--- What is expected ---
Below are some records; quote exactly the lines from the one that contains "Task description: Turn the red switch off" through the one that contains "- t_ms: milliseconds", inclusive, and no others.

--- The data ---

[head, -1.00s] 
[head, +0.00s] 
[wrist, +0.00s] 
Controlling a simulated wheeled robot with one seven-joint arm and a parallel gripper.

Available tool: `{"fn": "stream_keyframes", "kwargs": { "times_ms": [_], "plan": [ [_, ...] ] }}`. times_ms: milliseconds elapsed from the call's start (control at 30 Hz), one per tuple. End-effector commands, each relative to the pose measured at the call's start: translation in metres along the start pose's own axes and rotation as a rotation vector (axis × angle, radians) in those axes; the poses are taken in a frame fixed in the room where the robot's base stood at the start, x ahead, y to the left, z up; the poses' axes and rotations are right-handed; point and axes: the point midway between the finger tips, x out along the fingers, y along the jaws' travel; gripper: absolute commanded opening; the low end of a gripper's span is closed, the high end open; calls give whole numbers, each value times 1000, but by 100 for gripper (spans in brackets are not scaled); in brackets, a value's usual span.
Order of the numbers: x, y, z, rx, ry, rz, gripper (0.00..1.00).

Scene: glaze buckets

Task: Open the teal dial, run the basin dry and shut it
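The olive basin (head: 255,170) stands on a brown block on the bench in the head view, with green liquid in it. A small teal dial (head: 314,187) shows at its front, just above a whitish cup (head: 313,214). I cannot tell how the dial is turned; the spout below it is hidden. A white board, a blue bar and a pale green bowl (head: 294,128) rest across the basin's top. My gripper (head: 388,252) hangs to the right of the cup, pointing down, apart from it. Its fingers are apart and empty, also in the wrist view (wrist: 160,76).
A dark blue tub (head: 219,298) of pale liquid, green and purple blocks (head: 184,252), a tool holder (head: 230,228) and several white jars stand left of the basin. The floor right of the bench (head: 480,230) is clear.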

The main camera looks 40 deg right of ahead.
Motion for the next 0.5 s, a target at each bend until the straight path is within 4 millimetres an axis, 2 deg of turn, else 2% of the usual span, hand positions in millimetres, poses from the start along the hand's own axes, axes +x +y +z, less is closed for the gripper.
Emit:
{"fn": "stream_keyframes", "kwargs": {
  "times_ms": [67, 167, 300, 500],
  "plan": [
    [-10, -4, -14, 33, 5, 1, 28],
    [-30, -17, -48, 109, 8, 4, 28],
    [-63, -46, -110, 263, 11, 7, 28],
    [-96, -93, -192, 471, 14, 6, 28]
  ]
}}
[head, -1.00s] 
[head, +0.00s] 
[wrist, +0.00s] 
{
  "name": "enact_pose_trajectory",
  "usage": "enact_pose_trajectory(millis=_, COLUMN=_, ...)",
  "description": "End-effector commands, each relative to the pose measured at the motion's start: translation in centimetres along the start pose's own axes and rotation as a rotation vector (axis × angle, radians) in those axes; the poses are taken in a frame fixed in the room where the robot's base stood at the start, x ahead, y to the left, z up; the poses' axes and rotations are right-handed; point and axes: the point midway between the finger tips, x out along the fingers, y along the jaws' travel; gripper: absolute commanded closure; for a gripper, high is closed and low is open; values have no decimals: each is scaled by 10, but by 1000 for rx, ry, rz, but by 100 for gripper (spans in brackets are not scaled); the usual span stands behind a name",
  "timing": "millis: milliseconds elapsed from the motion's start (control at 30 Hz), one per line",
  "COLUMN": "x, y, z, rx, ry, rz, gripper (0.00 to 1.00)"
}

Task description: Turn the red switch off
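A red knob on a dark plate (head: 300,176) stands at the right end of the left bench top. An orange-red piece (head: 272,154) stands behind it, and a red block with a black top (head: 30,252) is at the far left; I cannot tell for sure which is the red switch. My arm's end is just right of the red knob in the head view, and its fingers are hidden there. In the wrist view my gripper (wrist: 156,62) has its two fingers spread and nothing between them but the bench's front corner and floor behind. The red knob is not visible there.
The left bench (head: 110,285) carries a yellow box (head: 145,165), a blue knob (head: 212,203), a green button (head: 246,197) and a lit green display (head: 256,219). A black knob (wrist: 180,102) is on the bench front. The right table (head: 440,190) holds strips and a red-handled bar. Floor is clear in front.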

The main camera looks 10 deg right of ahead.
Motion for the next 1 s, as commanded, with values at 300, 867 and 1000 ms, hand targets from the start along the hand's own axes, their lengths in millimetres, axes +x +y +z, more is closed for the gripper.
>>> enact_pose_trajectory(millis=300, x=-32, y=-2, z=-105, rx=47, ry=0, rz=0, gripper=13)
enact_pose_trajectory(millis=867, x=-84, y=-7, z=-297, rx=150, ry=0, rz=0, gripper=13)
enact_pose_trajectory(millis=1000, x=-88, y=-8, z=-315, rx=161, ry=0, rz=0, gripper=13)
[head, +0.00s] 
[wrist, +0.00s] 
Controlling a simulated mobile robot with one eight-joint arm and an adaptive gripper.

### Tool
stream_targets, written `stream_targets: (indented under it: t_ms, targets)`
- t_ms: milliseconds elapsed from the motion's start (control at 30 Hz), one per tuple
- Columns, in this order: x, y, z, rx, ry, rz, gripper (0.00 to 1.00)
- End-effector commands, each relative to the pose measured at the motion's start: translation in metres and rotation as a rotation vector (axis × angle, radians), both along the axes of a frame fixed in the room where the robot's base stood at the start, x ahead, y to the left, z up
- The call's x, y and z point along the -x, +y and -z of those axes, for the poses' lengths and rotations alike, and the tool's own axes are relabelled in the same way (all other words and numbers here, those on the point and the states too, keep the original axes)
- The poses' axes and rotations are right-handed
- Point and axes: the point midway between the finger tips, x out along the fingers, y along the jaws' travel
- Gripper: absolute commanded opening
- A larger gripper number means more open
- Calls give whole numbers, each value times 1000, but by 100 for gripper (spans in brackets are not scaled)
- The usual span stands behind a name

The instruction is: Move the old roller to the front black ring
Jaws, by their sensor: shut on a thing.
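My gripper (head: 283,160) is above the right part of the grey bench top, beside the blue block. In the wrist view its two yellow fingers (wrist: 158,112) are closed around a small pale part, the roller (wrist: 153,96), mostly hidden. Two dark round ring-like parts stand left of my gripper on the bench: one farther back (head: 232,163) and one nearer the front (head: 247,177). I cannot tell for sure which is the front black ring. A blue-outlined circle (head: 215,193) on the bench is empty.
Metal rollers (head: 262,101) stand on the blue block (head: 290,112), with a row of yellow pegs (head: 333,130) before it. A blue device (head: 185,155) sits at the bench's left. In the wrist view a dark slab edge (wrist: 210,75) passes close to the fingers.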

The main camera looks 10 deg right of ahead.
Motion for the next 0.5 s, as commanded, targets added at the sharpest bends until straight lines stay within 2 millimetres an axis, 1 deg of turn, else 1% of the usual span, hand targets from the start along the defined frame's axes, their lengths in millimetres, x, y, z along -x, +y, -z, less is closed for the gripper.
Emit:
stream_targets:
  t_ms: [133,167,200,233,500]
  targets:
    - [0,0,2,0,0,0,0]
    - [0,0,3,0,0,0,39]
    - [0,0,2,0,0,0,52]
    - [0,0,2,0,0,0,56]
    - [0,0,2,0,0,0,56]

--- Solution below ---
Task description: Turn the red switch off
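A red knob on a dark plate (head: 300,176) stands at the right end of the left bench top. An orange-red piece (head: 272,154) stands behind it, and a red block with a black top (head: 30,252) is at the far left; I cannot tell for sure which is the red switch. My arm's end is just right of the red knob in the head view, and its fingers are hidden there. In the wrist view my gripper (wrist: 156,62) has its two fingers spread and nothing between them but the bench's front corner and floor behind. The red knob is not visible there.
The left bench (head: 110,285) carries a yellow box (head: 145,165), a blue knob (head: 212,203), a green button (head: 246,197) and a lit green display (head: 256,219). A black knob (wrist: 180,102) is on the bench front. The right table (head: 440,190) holds strips and a red-handled bar. Floor is clear in front.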

The main camera looks 10 deg right of ahead.
Motion for the next 1 s, as commanded, with values at 300, 867 and 1000 ms, hand targets from the start along the hand's own axes, their lengths in millimetres, axes +x +y +z, more is closed for the gripper.
>>> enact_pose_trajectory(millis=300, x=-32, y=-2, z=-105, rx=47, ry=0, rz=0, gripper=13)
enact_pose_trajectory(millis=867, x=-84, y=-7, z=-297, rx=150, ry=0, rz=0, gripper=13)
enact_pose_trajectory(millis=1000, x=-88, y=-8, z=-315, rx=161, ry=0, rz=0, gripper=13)
[head, +0.00s] 
[wrist, +0.00s] 
Controlling a simulated mobile robot with one eight-joint arm and an adaptive gripper.

### Tool
stream_targets, written `stream_targets: (indented under it: t_ms, targets)`
- t_ms: milliseconds elapsed from the motion's start (control at 30 Hz), one per tuple

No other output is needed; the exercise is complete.